House Democratic lawmakers have asked Equifax to extend free credit monitoring and identity theft protection from one year to three years following the massive 2017 data breach affecting 145 million Americans. The lawmakers’ request is based on studies showing that identity thieves often wait longer than a year to act on the stolen data. While not making a decision on this request, Equifax replied in a statement to The Associated Press that it has launched a service allowing consumers to lock and unlock their credit file with the company for free.
Congress' request makes it clear that the effects from the Equifax data breach will continue for years to come. As a result, Nevada consumers should continue to monitor their credit profiles closely and dispute any fraudulent or inaccurate information immediately in writing with all three credit bureaus (Equifax, Experian, and Trans Union). If these bureaus fail to update, consumers have the right to hire an attorney for no out-of-pocket expense to bring claims under the Fair Credit Reporting Act to restore their credit and receive compensation.

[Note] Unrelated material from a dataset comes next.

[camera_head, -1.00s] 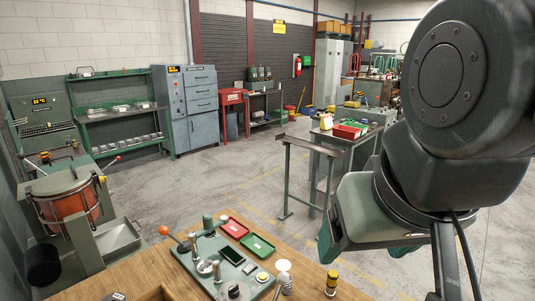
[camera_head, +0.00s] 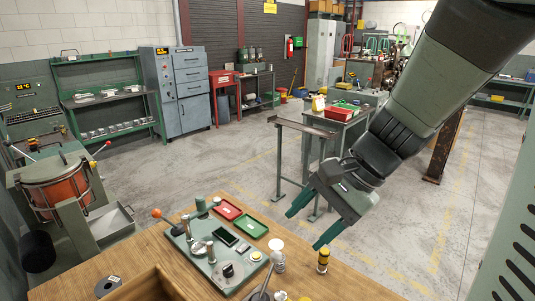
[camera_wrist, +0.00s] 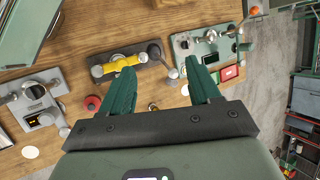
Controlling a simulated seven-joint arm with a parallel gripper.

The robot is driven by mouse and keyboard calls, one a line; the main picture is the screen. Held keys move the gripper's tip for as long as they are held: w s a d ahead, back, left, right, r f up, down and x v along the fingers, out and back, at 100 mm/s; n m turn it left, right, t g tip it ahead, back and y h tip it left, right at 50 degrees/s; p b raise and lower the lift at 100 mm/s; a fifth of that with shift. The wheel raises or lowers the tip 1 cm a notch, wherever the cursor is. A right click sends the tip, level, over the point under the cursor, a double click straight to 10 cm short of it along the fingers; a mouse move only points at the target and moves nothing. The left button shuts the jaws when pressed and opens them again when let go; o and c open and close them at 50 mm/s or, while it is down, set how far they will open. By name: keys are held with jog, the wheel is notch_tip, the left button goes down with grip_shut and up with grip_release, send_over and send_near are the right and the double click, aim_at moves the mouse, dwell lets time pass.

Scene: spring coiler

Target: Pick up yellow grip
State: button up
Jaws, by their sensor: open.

Shortly after the announcement of the Equifax Data Breach in September 2017, then Director of the Consumer Financial Protection Bureau (“CFPB”), Richard Cordray, authorized an investigation of the matter. On Monday, Reuters reported that the current director, Mick Mulvaney, has most likely put an end to this investigation, which was seeking to obtain information regarding Equifax’s actions leading to the breach and its possible liability. The report shows that the CFPB has “shelved plans for on-the-ground tests of how Equifax protects data[.]"
With this pullback in regulatory action, enforcement against Equifax (and other credit bureaus) will likely rely more heavily on private consumer protection attorneys to bring claims related to identity theft and credit reporting violations.